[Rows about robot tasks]
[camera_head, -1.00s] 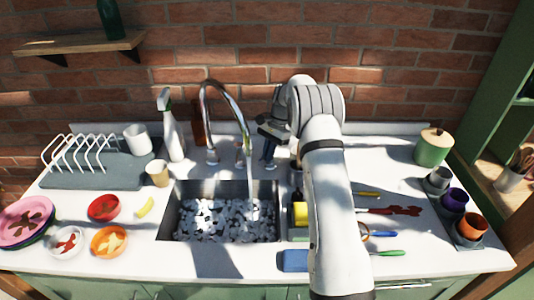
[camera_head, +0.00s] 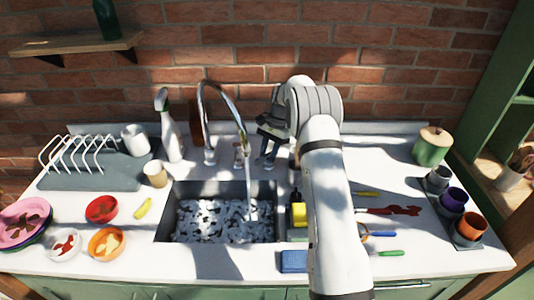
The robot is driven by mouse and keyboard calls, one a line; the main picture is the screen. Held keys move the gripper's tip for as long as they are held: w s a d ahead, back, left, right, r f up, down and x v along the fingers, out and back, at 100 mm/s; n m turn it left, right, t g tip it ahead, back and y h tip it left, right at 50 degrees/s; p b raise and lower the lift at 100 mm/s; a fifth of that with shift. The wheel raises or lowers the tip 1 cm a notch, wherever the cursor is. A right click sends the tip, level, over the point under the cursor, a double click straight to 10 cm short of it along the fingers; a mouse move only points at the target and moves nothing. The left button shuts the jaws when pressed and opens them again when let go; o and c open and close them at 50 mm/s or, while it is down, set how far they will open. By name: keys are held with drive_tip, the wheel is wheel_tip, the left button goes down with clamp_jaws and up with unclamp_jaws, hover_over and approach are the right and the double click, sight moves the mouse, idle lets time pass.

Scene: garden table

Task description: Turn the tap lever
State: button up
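The chrome tap (camera_head: 207,120) arches over the sink (camera_head: 168,212), and a stream of water falls from its spout. A small fitting, which may be the tap lever (camera_head: 239,152), stands on the counter just right of the tap's base. My gripper (camera_head: 267,162) points down to the right of that fitting, close to the counter behind the sink. The gap between the fitting and the fingers is hard to judge. The fingers are dark and small, so whether they are open or shut is unclear.
A spray bottle (camera_head: 168,130), a white mug (camera_head: 136,139) and a beige cup (camera_head: 155,173) stand left of the tap. Cups (camera_head: 470,228) and a green pot (camera_head: 433,148) stand at the right.

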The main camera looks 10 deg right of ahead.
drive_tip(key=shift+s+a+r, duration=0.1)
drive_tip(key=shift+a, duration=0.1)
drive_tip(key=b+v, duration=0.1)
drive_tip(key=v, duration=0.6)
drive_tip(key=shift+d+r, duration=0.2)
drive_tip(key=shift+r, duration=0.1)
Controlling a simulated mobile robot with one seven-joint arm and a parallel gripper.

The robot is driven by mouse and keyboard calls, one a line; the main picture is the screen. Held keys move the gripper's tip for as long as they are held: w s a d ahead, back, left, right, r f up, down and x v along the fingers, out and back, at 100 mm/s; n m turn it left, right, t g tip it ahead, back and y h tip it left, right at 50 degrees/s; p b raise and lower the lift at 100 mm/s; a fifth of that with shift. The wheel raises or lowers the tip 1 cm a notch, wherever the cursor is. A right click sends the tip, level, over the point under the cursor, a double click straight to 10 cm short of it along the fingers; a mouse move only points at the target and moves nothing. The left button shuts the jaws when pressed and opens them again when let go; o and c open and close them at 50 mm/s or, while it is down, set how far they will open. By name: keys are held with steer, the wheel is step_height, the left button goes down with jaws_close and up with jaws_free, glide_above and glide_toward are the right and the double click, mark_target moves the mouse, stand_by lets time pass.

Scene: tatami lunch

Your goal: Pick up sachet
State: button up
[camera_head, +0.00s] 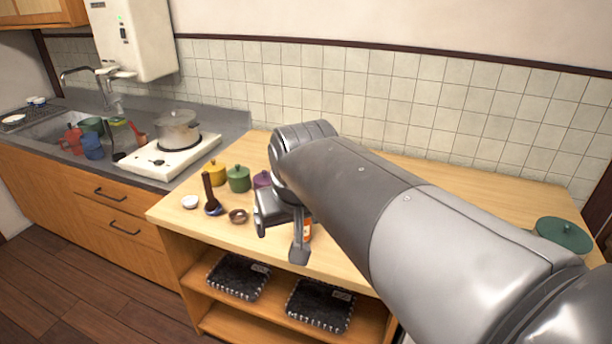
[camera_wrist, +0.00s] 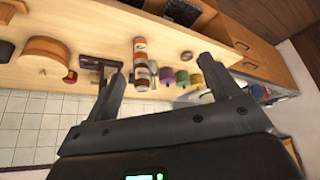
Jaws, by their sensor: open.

> Stated problem:
Copy every line of the data exactly as written, excluding the pictures.

> Correct output:
[camera_head, -1.00s] 
[camera_head, +0.00s] 
The robot is driven by mouse and keyboard calls, one a line; the main picture is the screen. Held keys move the gripper's tip for as long as they are held: w s a d ahead, back, left, right, r f up, down and x v along the fingers, out and back, at 100 mm/s; n m turn it left, right, t g tip it ahead, back and y h tip it left, right at 50 degrees/s; p b raise and lower the lift at 100 mm/s; a fifth of that with shift. The wheel raises or lowers the tip 1 cm a notch, wherever the cursor is. A right click sends the tip, level, over the point under the cursor, a double click straight to 10 cm short of it along the fingers; a mouse move only points at the target and moves nothing. The left button shuts the jaws when pressed and opens them again when let go; o and c open and close them at 50 mm/s or, while it is down, set how far they will open. By name: keys are held with drive_tip, the wheel is wheel_tip, the left button goes down with clamp_jaws and up with unclamp_jaws, hover_over and approach are the right and the double click, sight moves the mouse, idle lets time pass.

Scene: garden table

Task description: Turn the tap lever
State: button up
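The chrome tap (camera_head: 207,120) arches over the sink (camera_head: 168,212), and a stream of water falls from its spout. A small fitting, which may be the tap lever (camera_head: 239,152), stands on the counter just right of the tap's base. My gripper (camera_head: 267,162) points down to the right of that fitting, close to the counter behind the sink. The gap between the fitting and the fingers is hard to judge. The fingers are dark and small, so whether they are open or shut is unclear.
A spray bottle (camera_head: 168,130), a white mug (camera_head: 136,139) and a beige cup (camera_head: 155,173) stand left of the tap. Cups (camera_head: 470,228) and a green pot (camera_head: 433,148) stand at the right.

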The main camera looks 10 deg right of ahead.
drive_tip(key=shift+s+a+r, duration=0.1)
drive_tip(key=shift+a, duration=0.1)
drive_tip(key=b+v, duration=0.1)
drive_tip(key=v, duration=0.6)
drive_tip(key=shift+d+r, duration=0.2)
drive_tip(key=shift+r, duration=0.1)
Controlling a simulated mobile robot with one seven-joint arm and a parallel gripper.

The robot is driven by mouse and keyboard calls, one a line; the main picture is the screen. Held keys move the gripper's tip for as long as they are held: w s a d ahead, back, left, right, r f up, down and x v along the fingers, out and back, at 100 mm/s; n m turn it left, right, t g tip it ahead, back and y h tip it left, right at 50 degrees/s; p b raise and lower the lift at 100 mm/s; a fifth of that with shift. The wheel raises or lowers the tip 1 cm a notch, wherever the cursor is. A right click sends the tip, level, over the point under the cursor, a double click straight to 10 cm short of it along the fingers; a mouse move only points at the target and moves nothing. The left button shuts the jaws when pressed and opens them again when let go; o and c open and close them at 50 mm/s or, while it is down, set how far they will open. By name: keys are held with steer, the wheel is step_height, the left button goes down with jaws_close and up with jaws_free, glide_above and glide_toward are the right and the double click, mark_target moves the mouse, stand_by lets time pass.

Scene: tatami lunch

Your goal: Pick up sachet
State: button up
[camera_head, +0.00s] 
[camera_wrist, +0.00s] 
Jaws, by their sensor: open.

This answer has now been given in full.